TASK TO CARRY OUT :: Reproduce exactly the lines from the one containing "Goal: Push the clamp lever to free" down to the one containing "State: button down", including both of those lines, and nothing else.
= = = =
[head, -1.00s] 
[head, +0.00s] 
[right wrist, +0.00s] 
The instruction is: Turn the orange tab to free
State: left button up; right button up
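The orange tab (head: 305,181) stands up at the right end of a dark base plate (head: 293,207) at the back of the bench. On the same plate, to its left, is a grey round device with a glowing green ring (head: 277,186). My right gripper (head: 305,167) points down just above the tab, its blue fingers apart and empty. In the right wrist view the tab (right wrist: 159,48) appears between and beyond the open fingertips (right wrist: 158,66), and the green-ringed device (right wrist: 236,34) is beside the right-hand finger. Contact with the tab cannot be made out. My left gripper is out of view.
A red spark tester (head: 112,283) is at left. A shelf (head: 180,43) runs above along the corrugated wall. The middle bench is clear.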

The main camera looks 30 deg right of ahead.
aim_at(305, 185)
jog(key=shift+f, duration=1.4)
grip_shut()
= = = =
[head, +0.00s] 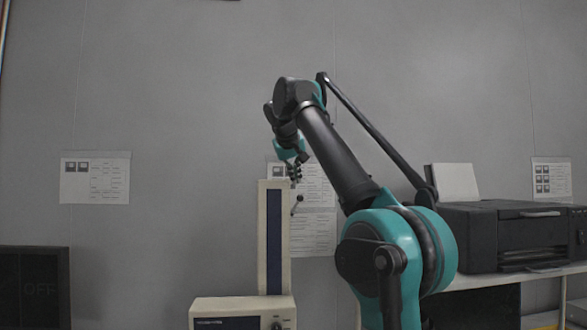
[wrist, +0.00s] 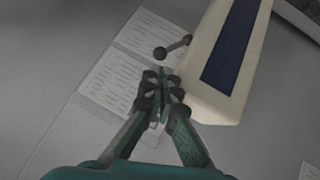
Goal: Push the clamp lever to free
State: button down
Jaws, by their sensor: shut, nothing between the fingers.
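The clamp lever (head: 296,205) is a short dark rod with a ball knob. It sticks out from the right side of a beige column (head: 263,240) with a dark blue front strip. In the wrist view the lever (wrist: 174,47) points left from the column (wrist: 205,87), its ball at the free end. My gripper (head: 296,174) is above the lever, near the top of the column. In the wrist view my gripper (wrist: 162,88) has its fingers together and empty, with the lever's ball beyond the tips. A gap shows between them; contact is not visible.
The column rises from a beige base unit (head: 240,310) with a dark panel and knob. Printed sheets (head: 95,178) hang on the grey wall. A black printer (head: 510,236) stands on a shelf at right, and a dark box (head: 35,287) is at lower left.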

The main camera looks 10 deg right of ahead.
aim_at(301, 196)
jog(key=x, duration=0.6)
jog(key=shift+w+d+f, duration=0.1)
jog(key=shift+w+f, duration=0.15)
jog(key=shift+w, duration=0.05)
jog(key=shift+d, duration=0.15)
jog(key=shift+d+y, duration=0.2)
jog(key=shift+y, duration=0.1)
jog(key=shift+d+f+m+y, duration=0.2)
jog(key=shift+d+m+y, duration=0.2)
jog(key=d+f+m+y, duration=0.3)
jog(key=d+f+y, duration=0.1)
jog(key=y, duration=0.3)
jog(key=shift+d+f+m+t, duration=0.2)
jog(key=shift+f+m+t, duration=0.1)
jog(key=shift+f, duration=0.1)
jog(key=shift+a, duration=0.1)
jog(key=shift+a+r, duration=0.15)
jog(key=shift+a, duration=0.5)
= = = =
ANSWER TO THIS TASK ::
Goal: Push the clamp lever to free
State: button down

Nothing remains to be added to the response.